◆ STATED EXERCISE ◆
Look over the lines below. Report each one that includes the string "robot".

◆ RECORDED DATA ◆

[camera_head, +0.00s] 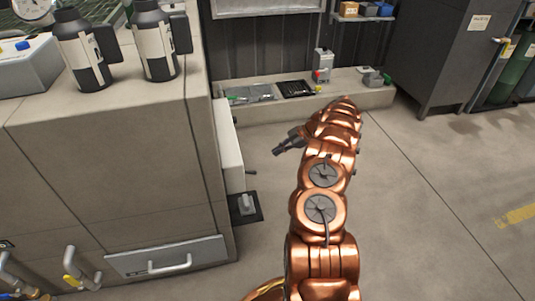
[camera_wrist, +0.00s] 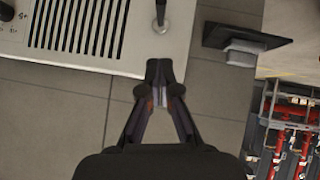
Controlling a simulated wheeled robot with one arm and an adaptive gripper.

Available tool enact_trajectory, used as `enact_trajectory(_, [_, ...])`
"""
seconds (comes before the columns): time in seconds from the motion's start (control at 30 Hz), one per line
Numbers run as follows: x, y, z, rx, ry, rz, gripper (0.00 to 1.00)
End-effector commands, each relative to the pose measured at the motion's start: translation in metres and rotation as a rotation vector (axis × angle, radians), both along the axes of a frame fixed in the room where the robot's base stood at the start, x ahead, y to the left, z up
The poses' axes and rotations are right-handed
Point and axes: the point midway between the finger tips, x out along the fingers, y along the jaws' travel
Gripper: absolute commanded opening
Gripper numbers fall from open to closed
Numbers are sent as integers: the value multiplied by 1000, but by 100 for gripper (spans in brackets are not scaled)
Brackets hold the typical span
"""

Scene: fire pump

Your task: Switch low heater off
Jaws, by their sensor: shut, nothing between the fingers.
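A white vented box, which looks like the heater, sits on the side of the beige cabinet; its edge shows in the head view (camera_head: 229,150), and its slotted face in the wrist view (camera_wrist: 85,25). A dark lever (camera_wrist: 172,18) with a round base sticks out of that face; it also shows in the head view (camera_head: 251,173). My gripper (camera_wrist: 160,68) is shut and empty. Its tips appear just below the lever in the wrist view, apart from it. In the head view my gripper (camera_head: 278,150) is to the upper right of the lever. Any on/off marking is unreadable.
A small grey device on a black plate (camera_head: 245,207) lies low beside the cabinet. A low ledge (camera_head: 375,98) at the back holds a grey switch box (camera_head: 322,66) and trays. Two black bottles (camera_head: 80,48) stand on the cabinet. The floor at right is clear.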

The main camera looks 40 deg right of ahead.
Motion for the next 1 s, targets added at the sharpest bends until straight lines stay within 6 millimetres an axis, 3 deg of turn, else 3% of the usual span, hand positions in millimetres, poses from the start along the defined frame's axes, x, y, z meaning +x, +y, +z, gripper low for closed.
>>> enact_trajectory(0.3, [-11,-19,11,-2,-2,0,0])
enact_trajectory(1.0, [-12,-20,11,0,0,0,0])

◆ RESULT OF THE EXERCISE ◆
Controlling a simulated wheeled robot with one arm and an adaptive gripper.
End-effector commands, each relative to the pose measured at the motion's start: translation in metres and rotation as a rotation vector (axis × angle, radians), both along the axes of a frame fixed in the room where the robot's base stood at the start, x ahead, y to the left, z up

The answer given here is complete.